**EXERCISE BRIEF:** Track down each line that has the word "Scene" and copy it.

**Collected data entries:**
*-*-*

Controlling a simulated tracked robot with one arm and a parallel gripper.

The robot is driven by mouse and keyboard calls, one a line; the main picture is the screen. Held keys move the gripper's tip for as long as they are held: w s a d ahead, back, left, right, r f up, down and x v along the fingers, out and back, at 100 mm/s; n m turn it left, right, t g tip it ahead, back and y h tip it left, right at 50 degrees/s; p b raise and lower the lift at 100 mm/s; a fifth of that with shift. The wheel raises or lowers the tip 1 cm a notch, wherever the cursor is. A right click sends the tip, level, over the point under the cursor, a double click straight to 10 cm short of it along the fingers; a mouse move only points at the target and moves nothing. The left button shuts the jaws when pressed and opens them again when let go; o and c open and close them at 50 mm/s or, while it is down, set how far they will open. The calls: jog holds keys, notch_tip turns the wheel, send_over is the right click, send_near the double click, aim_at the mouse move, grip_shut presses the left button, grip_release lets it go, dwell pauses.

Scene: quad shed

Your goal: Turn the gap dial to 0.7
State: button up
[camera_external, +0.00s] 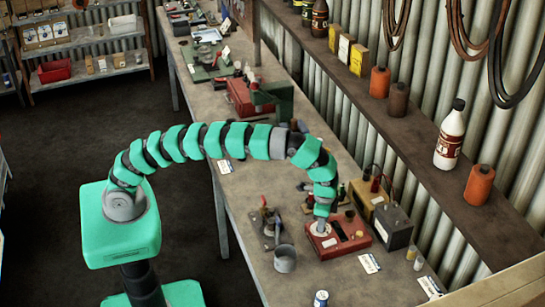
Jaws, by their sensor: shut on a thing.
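A red box (345,248) sits on the workbench, with a pale round dial face (317,231) at its left end and small dark knobs to the right of it. My teal arm arches over the bench from the left. My gripper (321,226) points down onto the dial face and is shut on the knob there, which I take to be the gap dial. The fingers hide the knob. The dial's markings and pointer are too small to read from here.
A grey metal cup (285,259) stands just left of the red box. A dark grey box (393,227) and a yellow box (368,198) with leads stand behind it to the right. A small can (321,299) stands at the front. A shelf (405,130) with bottles runs along the wall.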

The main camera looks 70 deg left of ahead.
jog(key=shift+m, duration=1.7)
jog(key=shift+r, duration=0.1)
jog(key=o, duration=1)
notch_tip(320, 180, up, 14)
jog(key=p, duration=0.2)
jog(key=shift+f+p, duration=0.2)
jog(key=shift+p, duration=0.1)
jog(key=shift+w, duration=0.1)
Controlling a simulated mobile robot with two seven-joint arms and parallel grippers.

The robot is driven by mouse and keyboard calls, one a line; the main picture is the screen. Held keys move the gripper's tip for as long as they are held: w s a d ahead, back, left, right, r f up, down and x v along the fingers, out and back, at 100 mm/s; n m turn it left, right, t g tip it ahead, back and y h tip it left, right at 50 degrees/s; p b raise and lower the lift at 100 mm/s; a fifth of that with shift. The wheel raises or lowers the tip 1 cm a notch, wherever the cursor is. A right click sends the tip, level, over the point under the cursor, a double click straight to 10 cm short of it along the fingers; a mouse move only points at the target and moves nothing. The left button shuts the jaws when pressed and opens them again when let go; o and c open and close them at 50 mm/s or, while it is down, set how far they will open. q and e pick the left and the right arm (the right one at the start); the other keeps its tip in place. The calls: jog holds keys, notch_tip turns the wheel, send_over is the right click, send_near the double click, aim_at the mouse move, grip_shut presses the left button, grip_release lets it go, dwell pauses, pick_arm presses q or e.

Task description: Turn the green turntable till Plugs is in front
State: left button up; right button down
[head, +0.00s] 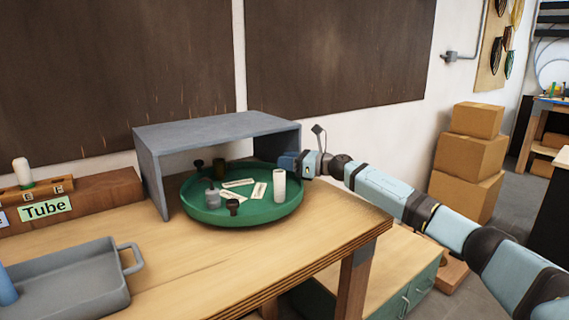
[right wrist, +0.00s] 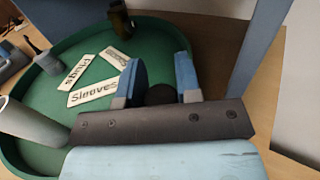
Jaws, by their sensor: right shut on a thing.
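The round green turntable (head: 250,215) stands on the wooden bench, partly under a grey shelf. Three white cards lie on it. My left gripper is out of view.
A grey tray (head: 75,275) and the Tube rack (head: 85,190) are at left.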

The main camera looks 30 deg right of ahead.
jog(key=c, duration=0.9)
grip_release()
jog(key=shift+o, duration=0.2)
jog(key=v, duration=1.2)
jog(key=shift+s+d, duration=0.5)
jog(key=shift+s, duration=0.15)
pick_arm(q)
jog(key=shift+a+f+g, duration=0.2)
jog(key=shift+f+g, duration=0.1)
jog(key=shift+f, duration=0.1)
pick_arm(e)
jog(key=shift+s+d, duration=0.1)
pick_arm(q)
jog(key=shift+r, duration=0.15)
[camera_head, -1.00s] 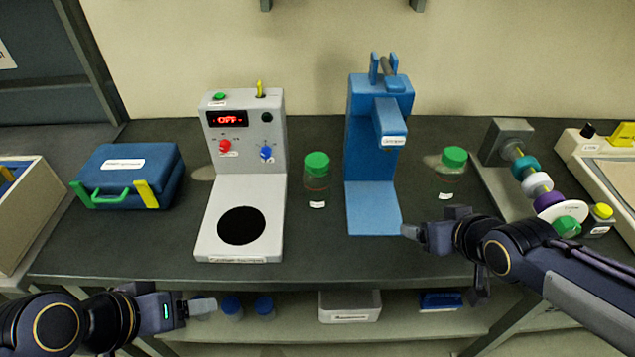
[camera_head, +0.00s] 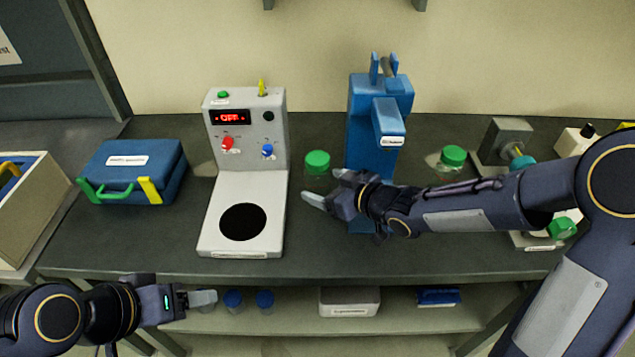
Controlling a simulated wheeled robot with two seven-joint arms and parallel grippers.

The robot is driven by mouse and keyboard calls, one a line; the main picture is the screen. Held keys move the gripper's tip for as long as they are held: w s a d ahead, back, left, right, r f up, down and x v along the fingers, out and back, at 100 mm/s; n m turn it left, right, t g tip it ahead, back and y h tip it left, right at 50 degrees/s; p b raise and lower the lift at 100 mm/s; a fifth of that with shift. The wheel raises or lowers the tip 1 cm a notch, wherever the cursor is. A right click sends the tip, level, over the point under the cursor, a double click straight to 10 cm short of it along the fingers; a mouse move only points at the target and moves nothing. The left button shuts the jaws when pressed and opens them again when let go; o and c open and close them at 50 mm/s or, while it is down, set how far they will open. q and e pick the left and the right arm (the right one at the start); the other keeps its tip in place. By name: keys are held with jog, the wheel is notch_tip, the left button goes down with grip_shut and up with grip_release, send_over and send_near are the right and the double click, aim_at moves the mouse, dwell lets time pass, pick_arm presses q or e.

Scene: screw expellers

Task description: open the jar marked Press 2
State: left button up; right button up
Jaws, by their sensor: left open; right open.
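Two clear jars with green lids stand on the dark bench. One jar (camera_head: 317,163) is between the grey device and the blue press; its lower part is hidden behind my right gripper. The other jar (camera_head: 451,158) is right of the blue press, its lower part partly hidden by my right arm. I cannot read the jar labels, so I cannot tell which is Press 2. My right gripper (camera_head: 325,189) is open and empty, just in front of the first jar. My left gripper (camera_head: 203,299) is open and empty, low in front of the bench edge.
A grey device (camera_head: 246,130) with an OFF display and black plate stands left of centre. The blue press (camera_head: 364,110) stands behind my right arm. A blue case (camera_head: 130,170) lies at left. The shelf below holds blue-capped bottles (camera_head: 232,300) and a white bin (camera_head: 349,303).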

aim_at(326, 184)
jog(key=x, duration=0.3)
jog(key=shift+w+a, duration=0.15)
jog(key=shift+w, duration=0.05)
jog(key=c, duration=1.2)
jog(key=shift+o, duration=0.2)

*-*-*

**REPLY:**
Scene: quad shed
Scene: screw expellers

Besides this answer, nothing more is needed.